A contemplative end to another divine beginning

Today has been a truly divine experience, L’Ambroisie is just the food and you. For us it has been a meditative solitary experience where when the food arrives, everything around us fades away. The service has been absolutely perfect. How is it that you can feel you have been so well cared for and special while the service has been so discreet it has almost been invisible? 


Chef Bernard Pacaud has exceeded all my expectations. There has not been one single element that has not been perfect. There has been no trickery, no flashy avant-garde plating, no foams, gels, dry ice haze required. He has simply expressed his focus on taking the best luxe ingredients and cooking them to absolute perfection. His is quintessentially French traditional style haute cuisine. And he is absolutely the master of the sauce.

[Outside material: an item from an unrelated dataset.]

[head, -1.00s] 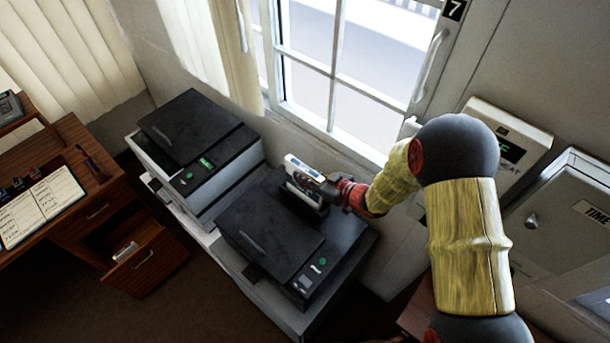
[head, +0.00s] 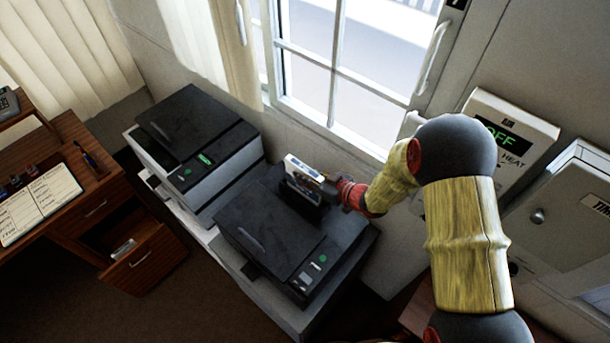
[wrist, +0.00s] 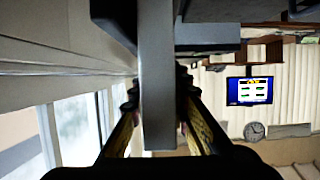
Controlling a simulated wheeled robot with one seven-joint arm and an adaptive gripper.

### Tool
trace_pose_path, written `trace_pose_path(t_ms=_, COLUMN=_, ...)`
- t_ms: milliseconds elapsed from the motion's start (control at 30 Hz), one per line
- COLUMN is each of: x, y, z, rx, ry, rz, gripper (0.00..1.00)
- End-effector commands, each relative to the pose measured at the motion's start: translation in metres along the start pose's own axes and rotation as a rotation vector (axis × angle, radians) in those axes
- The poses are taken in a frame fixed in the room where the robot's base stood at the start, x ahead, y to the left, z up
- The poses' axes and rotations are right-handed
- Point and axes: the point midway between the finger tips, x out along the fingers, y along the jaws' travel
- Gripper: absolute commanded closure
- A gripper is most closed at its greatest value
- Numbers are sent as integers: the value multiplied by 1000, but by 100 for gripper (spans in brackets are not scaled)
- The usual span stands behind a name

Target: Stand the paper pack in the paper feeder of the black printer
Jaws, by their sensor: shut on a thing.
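The black printer (head: 270,235) stands on a low light stand below the window. Its paper feeder (head: 304,196) is a dark slot at the printer's back. The paper pack (head: 303,168) is a pale block standing upright at the feeder, its lower part hidden by the feeder's dark wall. I cannot tell how deep it sits. My gripper (head: 330,188) is shut on the pack from the right side. In the wrist view the pack (wrist: 157,85) shows as a grey slab between the fingers of my gripper (wrist: 160,110).
A second printer (head: 195,145), grey-white with a dark lid, stands to the left. The window (head: 345,75) and wall are close behind the feeder. A heater control box (head: 510,135) and a grey cabinet (head: 565,220) are on the right wall. A wooden desk (head: 95,205) has an open drawer (head: 145,258).

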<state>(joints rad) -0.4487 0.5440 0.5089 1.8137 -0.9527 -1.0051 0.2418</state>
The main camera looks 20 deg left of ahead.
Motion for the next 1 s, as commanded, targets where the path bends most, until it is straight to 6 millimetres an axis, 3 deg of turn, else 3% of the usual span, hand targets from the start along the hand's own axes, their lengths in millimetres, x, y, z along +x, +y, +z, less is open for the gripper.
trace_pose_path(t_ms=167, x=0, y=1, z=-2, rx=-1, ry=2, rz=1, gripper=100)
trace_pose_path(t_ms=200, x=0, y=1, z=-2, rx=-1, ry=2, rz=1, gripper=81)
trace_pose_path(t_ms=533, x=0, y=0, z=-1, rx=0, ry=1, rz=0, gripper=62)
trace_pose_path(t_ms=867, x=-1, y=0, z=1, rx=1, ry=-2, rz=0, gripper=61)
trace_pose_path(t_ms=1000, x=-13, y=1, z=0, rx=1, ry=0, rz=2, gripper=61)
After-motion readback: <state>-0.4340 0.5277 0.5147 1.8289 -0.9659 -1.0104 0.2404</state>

French Presidential tradition tossed to the wind to dine at L’Ambroisie

As we sit quietly relaxing and reflecting in our last moments here, I now understand why L’Ambroisie is mentioned as possibly the best restaurant in Paris and what Chef Bernard Pacaud means when he says; “Offer the best, simply”.

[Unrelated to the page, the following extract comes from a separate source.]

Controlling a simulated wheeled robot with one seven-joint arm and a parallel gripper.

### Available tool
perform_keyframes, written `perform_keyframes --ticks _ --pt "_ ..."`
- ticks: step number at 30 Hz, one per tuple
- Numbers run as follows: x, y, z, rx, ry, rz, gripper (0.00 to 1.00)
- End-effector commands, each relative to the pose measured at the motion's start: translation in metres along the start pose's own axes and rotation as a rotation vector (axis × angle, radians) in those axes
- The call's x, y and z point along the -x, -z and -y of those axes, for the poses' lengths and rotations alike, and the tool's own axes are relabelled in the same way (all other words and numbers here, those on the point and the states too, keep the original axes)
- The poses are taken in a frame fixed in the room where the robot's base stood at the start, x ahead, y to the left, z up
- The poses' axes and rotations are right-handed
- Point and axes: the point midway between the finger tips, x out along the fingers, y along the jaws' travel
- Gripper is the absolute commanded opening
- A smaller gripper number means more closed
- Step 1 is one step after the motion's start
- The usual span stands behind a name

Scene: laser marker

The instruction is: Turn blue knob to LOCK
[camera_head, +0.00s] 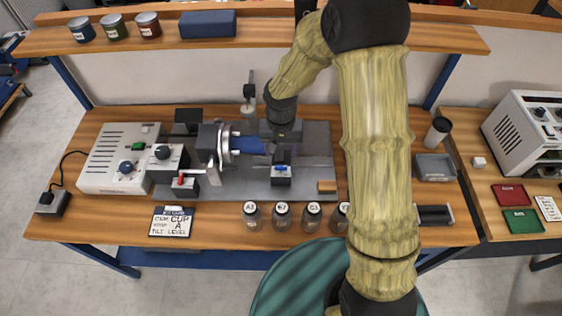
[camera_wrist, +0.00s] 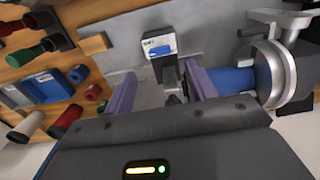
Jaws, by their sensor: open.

It is so special that in 1997 it broke deep-rooted diplomatic tradition when American President Clinton became the first visiting President invited to dine outside the Élysée Palace. Several Presidents since, including President Obama and President Holland have also dined here. 


Now this was no small thing. On one hand the essential Frenchiness of the tradition of foreign dignatories being entertained only in the Elysee Palace was an incredible tradition to break. And then can you imagine the lengths that security would have had to go to? 


In an interview by Nathalie Molho, Bernard’s wife Daniele talks about having CIA tasters posted in the kitchen, the entire perimeter of the restaurant being secured and helicopters hovering above the restaurant for the duration of these Presidential dinners.


And so why? Why would world leaders take huge risks to dine here? Why would the passionately traditional French toss their tradition to the wind?


Because for anyone seeking a perfect expression of French gastronomy – L’Ambroisie is it.